··· DATASET ROWS ···
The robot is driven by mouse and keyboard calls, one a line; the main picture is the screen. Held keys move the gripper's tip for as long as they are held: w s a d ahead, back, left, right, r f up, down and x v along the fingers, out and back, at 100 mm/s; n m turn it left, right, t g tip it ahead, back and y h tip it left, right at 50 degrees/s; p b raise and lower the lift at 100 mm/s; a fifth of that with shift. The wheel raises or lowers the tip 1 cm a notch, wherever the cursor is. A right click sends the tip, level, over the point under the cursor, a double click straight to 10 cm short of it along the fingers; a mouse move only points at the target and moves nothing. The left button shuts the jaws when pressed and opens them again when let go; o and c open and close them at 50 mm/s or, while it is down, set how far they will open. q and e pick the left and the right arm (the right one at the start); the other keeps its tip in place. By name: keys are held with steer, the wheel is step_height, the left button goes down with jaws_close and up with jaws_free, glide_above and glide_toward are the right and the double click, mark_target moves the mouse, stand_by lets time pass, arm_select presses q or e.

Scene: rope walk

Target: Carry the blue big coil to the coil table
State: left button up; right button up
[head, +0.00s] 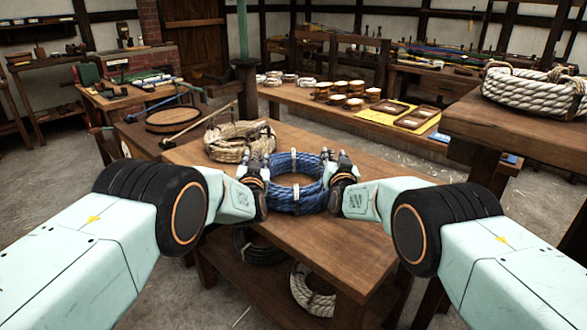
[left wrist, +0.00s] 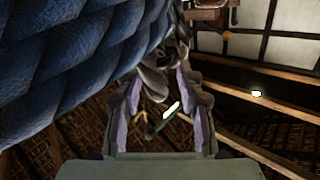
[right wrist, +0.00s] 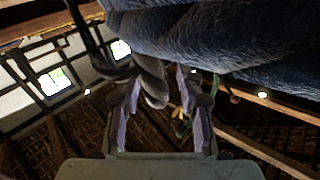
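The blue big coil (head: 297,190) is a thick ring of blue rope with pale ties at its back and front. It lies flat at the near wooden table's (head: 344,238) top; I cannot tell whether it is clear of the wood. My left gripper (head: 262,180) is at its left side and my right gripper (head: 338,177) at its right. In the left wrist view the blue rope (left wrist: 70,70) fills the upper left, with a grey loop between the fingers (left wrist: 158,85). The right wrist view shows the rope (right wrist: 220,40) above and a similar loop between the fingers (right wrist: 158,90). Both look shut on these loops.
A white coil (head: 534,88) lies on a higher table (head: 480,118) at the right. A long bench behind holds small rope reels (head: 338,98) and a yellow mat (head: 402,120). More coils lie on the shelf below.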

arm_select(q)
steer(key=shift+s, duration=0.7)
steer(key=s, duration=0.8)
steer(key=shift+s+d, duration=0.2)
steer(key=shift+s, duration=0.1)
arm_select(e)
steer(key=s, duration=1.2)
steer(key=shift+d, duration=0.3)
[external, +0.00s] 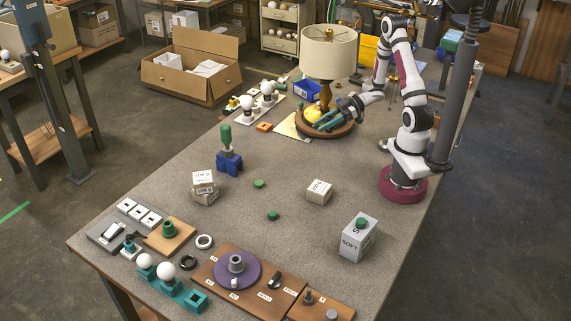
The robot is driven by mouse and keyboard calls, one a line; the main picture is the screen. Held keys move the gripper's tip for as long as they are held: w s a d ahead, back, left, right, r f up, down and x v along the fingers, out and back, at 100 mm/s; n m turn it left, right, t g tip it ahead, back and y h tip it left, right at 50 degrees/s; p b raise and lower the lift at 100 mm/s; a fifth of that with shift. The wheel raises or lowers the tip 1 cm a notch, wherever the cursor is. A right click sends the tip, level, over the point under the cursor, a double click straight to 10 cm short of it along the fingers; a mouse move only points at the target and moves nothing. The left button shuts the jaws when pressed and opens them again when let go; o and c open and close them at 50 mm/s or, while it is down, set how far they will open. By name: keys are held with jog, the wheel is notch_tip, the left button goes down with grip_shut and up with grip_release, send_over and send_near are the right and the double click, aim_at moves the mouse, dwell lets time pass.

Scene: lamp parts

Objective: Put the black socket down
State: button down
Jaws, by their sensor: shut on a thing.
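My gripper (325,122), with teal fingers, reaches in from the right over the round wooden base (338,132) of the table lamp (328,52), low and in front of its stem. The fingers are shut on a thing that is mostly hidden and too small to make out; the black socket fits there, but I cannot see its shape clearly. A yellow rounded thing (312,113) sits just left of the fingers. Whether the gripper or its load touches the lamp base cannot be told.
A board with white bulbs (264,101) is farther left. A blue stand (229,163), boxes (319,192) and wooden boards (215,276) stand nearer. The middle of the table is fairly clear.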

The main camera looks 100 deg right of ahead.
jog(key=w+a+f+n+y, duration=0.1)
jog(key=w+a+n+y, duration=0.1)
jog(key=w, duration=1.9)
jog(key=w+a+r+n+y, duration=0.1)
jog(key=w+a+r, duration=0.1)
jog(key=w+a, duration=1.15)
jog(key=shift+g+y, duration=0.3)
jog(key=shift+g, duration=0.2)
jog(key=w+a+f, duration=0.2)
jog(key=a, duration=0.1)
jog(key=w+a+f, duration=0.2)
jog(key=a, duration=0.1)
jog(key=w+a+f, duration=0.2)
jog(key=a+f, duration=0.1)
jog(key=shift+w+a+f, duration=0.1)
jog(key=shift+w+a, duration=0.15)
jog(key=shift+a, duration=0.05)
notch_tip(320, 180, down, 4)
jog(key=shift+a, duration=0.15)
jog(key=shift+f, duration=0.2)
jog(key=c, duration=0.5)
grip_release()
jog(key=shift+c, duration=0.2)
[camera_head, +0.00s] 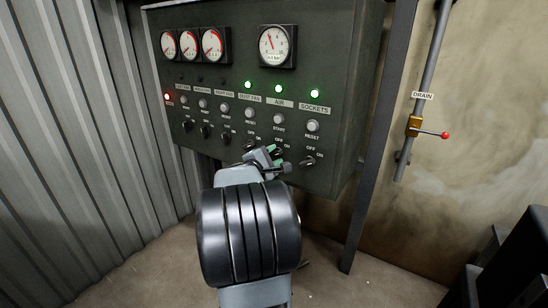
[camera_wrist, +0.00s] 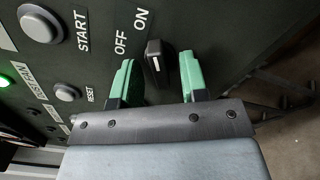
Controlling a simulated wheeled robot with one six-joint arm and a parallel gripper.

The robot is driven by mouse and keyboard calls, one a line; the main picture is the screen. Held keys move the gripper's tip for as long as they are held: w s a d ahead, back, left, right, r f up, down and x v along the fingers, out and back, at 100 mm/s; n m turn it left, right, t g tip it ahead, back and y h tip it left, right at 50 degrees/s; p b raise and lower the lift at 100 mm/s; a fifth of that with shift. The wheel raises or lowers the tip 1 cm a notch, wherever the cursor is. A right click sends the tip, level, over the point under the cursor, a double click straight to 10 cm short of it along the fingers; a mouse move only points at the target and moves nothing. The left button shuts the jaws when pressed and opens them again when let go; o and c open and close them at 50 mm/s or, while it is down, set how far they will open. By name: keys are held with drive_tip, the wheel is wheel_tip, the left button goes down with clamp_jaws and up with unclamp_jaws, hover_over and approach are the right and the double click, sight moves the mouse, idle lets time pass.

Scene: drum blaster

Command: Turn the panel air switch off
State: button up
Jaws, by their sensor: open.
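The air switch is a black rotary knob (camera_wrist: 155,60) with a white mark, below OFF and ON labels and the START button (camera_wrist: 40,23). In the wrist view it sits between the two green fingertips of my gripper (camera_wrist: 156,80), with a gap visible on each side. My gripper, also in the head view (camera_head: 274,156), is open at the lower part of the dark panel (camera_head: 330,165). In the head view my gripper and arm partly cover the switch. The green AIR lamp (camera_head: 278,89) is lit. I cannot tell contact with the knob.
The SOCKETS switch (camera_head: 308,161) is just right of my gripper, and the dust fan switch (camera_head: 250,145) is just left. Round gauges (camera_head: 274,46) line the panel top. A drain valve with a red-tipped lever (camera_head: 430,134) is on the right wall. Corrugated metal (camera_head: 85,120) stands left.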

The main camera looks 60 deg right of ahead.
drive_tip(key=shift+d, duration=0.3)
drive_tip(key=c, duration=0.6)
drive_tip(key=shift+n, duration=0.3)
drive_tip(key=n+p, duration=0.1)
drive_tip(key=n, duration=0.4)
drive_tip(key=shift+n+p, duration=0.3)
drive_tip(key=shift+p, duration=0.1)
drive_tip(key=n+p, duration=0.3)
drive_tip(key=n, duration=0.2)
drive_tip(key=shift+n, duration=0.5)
···
··· DATASET ROWS ···
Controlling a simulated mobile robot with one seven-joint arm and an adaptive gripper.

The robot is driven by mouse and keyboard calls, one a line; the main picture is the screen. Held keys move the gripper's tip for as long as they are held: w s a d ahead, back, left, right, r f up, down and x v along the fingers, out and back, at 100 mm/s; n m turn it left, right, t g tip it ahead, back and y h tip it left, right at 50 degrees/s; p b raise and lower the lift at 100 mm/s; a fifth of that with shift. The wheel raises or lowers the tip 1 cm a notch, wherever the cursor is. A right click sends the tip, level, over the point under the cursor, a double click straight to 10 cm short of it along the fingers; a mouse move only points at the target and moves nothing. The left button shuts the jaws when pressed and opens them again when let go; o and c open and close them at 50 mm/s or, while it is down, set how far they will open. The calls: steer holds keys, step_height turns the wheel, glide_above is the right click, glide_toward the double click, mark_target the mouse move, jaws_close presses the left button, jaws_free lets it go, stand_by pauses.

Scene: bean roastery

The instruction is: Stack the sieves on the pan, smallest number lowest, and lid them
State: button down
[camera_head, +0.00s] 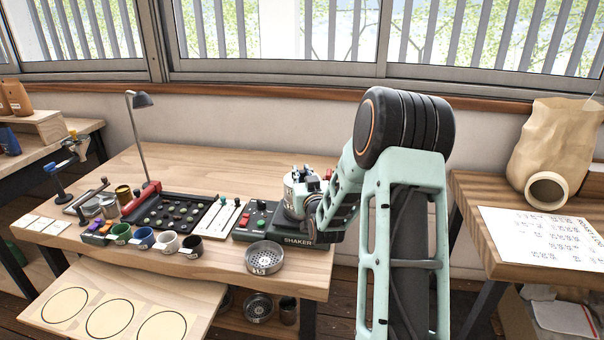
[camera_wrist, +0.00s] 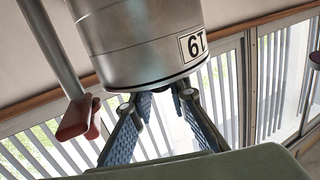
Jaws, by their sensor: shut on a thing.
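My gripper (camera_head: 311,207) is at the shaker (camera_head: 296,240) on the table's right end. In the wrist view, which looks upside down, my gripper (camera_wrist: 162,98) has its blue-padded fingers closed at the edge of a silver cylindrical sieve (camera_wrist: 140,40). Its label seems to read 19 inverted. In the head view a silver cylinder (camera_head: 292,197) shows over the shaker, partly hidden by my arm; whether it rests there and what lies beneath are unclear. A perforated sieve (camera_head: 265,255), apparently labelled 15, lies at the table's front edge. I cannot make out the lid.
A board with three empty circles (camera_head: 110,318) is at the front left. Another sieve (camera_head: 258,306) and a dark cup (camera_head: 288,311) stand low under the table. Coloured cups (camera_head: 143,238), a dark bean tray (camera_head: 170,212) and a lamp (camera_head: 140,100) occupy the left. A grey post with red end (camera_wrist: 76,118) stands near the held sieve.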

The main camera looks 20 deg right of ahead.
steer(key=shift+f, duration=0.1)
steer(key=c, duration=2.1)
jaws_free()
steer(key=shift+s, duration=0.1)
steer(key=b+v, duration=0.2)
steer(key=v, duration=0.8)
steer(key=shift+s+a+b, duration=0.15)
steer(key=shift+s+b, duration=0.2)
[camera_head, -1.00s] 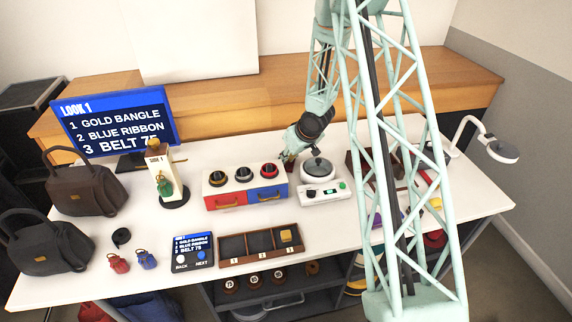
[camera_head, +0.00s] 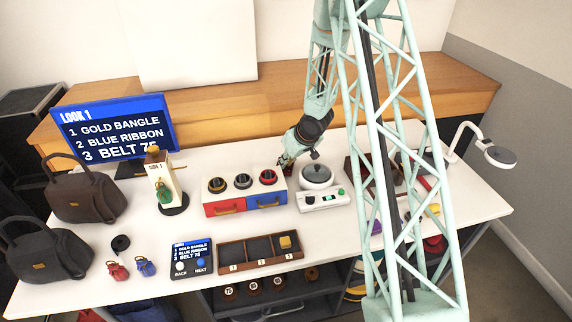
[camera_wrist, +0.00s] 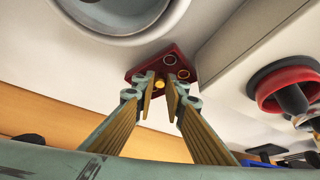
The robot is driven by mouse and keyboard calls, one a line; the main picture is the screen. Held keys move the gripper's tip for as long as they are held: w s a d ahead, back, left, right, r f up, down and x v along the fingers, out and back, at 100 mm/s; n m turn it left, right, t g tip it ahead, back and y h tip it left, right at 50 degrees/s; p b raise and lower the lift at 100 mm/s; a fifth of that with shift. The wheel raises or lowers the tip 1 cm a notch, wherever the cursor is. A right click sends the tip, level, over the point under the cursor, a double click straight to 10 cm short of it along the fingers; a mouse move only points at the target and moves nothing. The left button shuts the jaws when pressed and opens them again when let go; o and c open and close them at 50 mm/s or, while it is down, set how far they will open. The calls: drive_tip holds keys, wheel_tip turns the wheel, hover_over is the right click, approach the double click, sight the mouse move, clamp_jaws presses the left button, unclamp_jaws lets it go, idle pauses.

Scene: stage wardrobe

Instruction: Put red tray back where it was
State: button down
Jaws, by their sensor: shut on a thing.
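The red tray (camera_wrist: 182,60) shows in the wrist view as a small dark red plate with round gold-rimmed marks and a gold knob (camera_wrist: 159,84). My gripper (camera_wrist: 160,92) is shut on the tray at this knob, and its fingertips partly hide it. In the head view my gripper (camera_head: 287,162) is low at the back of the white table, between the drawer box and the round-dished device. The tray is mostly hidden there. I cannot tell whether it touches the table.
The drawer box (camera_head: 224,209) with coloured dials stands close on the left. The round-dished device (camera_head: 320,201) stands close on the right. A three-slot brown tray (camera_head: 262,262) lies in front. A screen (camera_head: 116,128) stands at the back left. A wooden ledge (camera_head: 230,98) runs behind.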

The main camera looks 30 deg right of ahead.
···
> _PROBLEM_: Collect every line with the string "simulated" from the records, and copy each.

> _PROBLEM SOLUTION_:
Controlling a simulated wheeled robot with one six-joint arm and a parallel gripper.
Controlling a simulated mobile robot with one seven-joint arm and an adaptive gripper.

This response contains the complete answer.